The rally of the dry bulk market was undoubtedly one of the shipping industry’s highs during 2017. This was achieved on the back of a rebound in global economic growth, which in turn led to increased demand for dry bulk commodities around the world, but also as a result of restrain in terms of new tonnage supply.
In its latest weekly report, shipbroker Intermodal noted that “according to a special report by the Economist, in the first half of 2017 the volume of the emerging-market exports increased by 4.6% compared to a year earlier, the fastest growth since 2011; not only this, during the same period the BRIC economies (Brazil, Russia, India and China) all grew simultaneously for the first time in three years and for the first time since 2009, twenty one out of twenty four emerging countries have reported higher – than the previous quarter – quarterly GDP figures”.
According to Intermodal’s Theodoros Ntalakos, SnP Broker, “after exceeding expectations in 2017, the global economy is projected to carry forward its current momentum to generate a 3% growth rate in 2018. China, the biggest contributor and the barometer of the shipping indexes, is expected to grow a bit slower compared to 2017, leaving India as the fastest-growing large economy contributing a growth of 7.8% in the world’s GDP. The other countries of the area are also expected to hit growth in excess of 6%. The developed countries will also contribute since the momentum in mature economies increased during 2017 and it is expected to continue growing by a healthy 2.1% in 2018 – compared to the 1.8% 5-year average”.

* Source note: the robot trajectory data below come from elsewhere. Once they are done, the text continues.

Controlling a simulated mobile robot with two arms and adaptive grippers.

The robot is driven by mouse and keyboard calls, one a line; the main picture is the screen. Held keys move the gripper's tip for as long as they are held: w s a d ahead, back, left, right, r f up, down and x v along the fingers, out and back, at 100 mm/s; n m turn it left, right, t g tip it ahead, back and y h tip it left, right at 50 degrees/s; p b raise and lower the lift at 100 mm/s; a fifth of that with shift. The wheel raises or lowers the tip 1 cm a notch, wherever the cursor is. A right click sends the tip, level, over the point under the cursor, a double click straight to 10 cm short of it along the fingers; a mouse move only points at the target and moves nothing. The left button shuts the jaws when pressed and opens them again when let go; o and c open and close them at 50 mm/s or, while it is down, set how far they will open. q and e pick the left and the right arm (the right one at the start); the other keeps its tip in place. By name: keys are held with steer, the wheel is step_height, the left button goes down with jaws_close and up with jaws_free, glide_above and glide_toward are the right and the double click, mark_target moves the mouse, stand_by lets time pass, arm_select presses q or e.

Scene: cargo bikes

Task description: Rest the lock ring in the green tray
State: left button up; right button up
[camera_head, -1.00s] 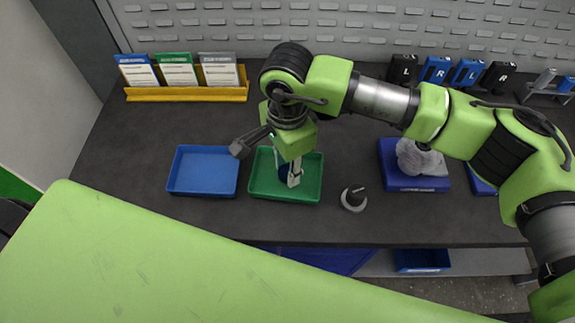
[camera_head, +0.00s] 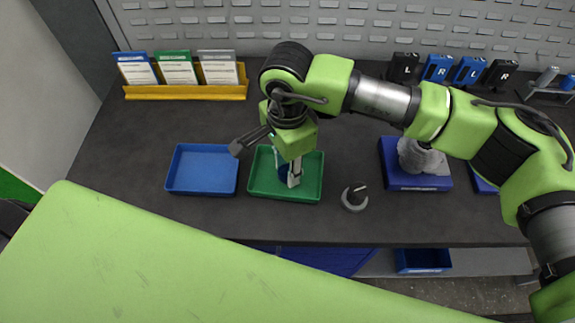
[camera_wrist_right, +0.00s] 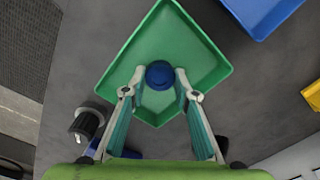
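The green tray (camera_head: 258,188) lies on the dark bench, left of the middle in the head view; it also shows in the right wrist view (camera_wrist_right: 205,60). My right gripper (camera_head: 290,180) points down into it. In the wrist view the fingertips of my right gripper (camera_wrist_right: 160,78) close on both sides of a round blue piece (camera_wrist_right: 160,72), which I take to be the lock ring. The blue piece is over or in the tray; whether it touches the tray floor I cannot tell. In the head view the fingers partly hide it. My left gripper is out of view.
A blue tray (camera_head: 200,184) stands just left of the green one. A grey ring-shaped piece with a black knob (camera_head: 354,197) lies to its right. A yellow card rack (camera_head: 185,93) stands at the back left.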

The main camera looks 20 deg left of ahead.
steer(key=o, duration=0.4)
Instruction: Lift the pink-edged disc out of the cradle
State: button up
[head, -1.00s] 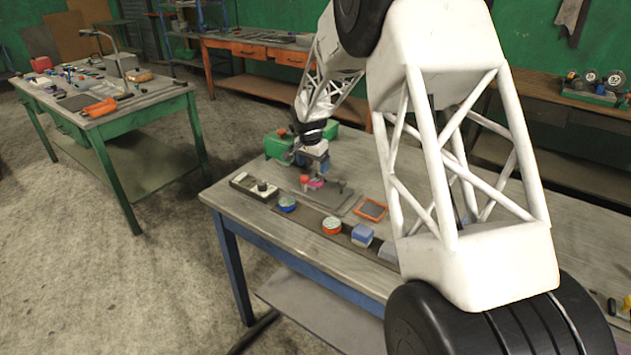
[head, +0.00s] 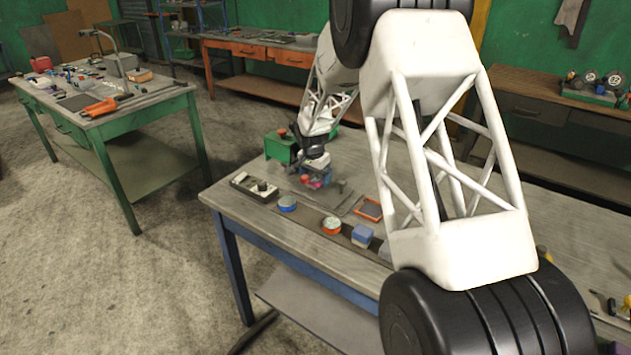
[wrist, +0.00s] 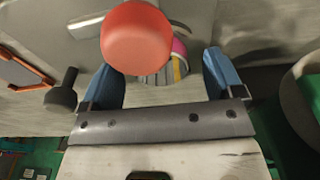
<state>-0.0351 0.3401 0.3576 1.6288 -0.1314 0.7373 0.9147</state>
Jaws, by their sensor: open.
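The pink-edged disc (wrist: 180,50) shows in the wrist view as a pink rim with a yellow strip, partly hidden behind a red rounded knob (wrist: 136,38). In the head view the disc (head: 315,185) is a small pink patch low on the bench fixture, close to the red knob. My gripper (wrist: 162,64) is open, its two blue fingers apart, with the knob and the visible part of the disc beyond and between them in the picture. In the head view my gripper (head: 322,174) is just above the disc. The cradle's shape is mostly hidden, and I cannot tell whether the fingers touch anything.
On the bench, a blue round tin (head: 287,203), an orange-and-teal tin (head: 332,225), a blue block (head: 362,235) and an orange-rimmed tray (head: 369,209) lie nearer the front. A green box (head: 281,148) stands behind. A dark upright knob (wrist: 62,92) is beside the left finger.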

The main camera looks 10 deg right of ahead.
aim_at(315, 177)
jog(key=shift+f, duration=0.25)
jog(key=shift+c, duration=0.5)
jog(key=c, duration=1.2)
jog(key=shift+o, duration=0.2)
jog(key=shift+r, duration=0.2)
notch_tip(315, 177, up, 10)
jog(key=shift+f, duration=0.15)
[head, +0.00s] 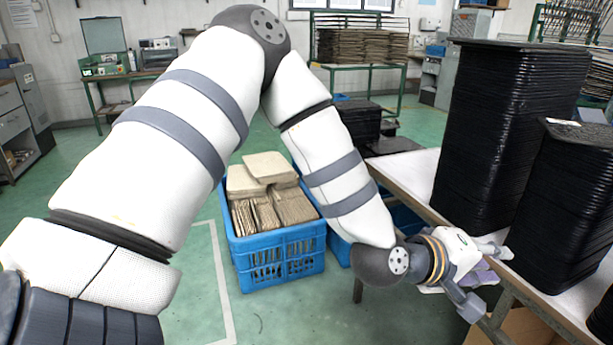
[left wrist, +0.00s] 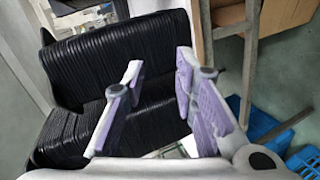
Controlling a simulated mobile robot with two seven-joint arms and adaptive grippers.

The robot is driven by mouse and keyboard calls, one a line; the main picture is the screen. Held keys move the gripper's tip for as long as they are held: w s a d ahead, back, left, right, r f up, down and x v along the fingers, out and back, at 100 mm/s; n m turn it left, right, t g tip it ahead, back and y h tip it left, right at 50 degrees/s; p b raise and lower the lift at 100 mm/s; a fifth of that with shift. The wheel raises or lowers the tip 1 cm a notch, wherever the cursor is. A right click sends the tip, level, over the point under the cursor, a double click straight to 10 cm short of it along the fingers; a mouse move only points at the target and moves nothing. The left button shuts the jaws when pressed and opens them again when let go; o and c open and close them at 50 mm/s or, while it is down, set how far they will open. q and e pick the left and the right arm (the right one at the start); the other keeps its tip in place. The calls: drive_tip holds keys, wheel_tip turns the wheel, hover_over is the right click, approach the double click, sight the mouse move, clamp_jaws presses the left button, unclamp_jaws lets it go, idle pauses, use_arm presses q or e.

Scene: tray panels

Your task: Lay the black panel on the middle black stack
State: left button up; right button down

Ntalakos added that “on the ship supply side, the dry bulk fleet (>20,000dwt) just exceeded ten thousand vessels (for the record, ten years ago the fleet was less than seven thousand ships); Whilst 430 vessels were delivered in 2017 the fleet increased by 226 vessels (2.3% fleet growth) as more than 200 bulk carriers were sold for demolition. For 2018 it is projected that the shipbuilders will deliver another four hundred forty vessels; so, if we can assume at least the same demolition activity with 2017 then the fleet growth will increase by about the same number of ships – less if you count slippage and non-reported cancellations. In absolute numbers the orderbook is also smaller compared to last year by about one hundred vessels. This means that despite all the 2017 placed orders, the orderbook was not replenished. The orderbook-to-fleet ratio is also at low levels not seen for many years, 9% for Handysize up to Kamsarmax size and 10% for Capes. So, with sustainable global economic growth, this could mean good news for shipowners”.
According to the analyst, after disappointing global growth over the past few years, this recent pickup combined with the relatively subdued fleet growth provides an ideal window of opportunity for the shipping industry to enjoy good returns.